The difference will be that we will place our goods into the open where all can see, and won’t fudge the issues on display with the spin and outright lies that the political classes seem to learn as some kind of adjunct to their ABCs.   Let me give you a couple of examples of how this honesty thing works:  You, Prime Minister, have said that lessons will be learned (how I DETEST that overworked bloody phrase!!) from the flooding that is affecting the UK at the moment.  We, for our part, will remind people that it was YOUR government that cut funding from flood defence projects and was on the verge of sacking 500 flood defence experts.  Those folks who have an axe to grind with Labour will very probably be reminding sick and disabled voters that it was that Party that introduced the hated abuse of human rights that is the WCA, in a deal with the outlaw insurer, Unum, that was so corrupt that it knocked the behaviour of banana republic despots into the shadows.  We are committed to learning which MP’s of the time hold or held shares in Unum, Atos and the holding companies with which both are shrouded.

Your first salvo, Prime Minister, in the campaign has been to pledge to secure the State pension, yet you have “declined” to rule out other cuts to funding for the elderly.  With that in mind why any Q-Tips should even consider voting for your Party would be a mystery indeed.  And why should the Scots even allow your plane to land in their country any more, now that you’ve made it clear that their elderly would be made to suffer under a further Tory term in government of a Britain that remained united?  You were always full of the “Broken Britain” waffle when Labour was in government but YOU, without a shred of doubt, will be recorded forever in popular history as the Prime Minister who actually and irrevocably smashed the Union.  Cuz Liz is not going to be at all amused with you, Davey-boy.  
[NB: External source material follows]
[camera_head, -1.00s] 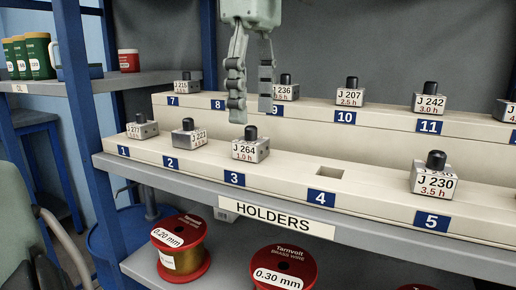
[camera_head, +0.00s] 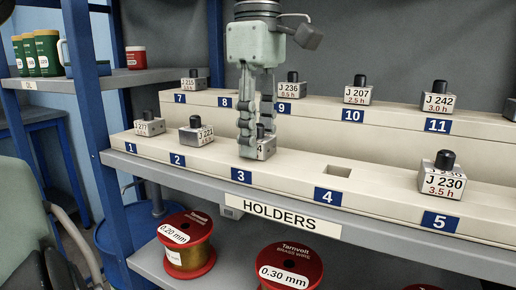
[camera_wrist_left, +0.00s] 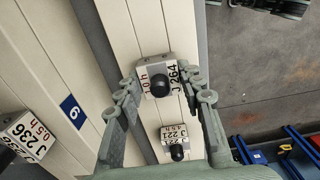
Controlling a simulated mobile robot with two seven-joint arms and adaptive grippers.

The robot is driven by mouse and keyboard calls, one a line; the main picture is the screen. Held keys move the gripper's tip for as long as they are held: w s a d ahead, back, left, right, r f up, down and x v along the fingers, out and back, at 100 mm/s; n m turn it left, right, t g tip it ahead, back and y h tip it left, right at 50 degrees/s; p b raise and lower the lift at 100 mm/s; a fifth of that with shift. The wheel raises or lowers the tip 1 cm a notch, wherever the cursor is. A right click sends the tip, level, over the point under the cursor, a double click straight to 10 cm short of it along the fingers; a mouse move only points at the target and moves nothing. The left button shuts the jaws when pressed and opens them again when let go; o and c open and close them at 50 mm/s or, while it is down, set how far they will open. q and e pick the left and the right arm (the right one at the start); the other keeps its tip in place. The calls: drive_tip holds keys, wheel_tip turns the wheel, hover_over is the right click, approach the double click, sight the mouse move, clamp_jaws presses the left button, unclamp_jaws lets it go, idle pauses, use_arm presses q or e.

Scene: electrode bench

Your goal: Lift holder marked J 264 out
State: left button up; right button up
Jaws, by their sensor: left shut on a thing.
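The holder marked J 264 (camera_head: 266,151) is a small light-grey block with a black knob on top. It sits at position 3 of the front row, partly hidden behind my fingers. My left gripper (camera_head: 256,138) reaches down from above and is shut on it. In the left wrist view, the J 264 holder (camera_wrist_left: 151,68) shows its label and its "1.0 h" marking between the two fingers of my left gripper (camera_wrist_left: 163,95). No clear gap shows under the holder.
Holder J 221 (camera_head: 196,136) stands close by at position 2, and J 277 (camera_head: 149,127) at position 1. Position 4 is an empty square slot (camera_head: 338,171). J 230 (camera_head: 442,181) stands at position 5. The raised back row (camera_head: 318,110) bears more holders behind my gripper.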

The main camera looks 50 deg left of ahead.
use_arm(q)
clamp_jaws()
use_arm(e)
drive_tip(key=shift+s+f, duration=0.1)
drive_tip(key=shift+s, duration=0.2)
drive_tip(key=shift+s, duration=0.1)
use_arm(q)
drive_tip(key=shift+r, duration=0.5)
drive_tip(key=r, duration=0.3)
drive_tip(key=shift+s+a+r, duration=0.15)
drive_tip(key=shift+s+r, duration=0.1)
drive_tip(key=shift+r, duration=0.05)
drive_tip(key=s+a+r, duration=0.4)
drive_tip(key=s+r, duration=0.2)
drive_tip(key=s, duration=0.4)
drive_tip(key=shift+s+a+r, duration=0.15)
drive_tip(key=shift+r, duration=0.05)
If the forthcoming attack on the grey voters wasn’t enough, that poisonous litle sproink, Gove, is insulting the bejasus out of the millions who laid down their lives in two world wars, the latter of which was fought to protect us from the very fascism that your government and its Nu-Labour predecessor have permitted to worm its way into our nation’s political structure.  What with that, and his incessant machinations designed to brainwash all schoolkids into becoming good little drones to serve your financial masters, we have more than adequate reason to ditch every single political party in favour of a complete landslide of Independent candidates.  If we do our job correctly, the term “hung Parliament” will be an understatement such as has never before been seen in the United Kingdom.   And we could well succeed in doing that job to a satisfactory level because one thing is crystal clear to very many people nowadays:  Fewer than six per cent of MP’s actually gives a flying toss about representing their constituents’ interests.  Ninety-plus per cent of them are more than happy to be sheep and simply be herded into the Lobby folds by the undemocratic Whips.  So who, really, constitutes the real “stock” in the UK, Prime Minister? 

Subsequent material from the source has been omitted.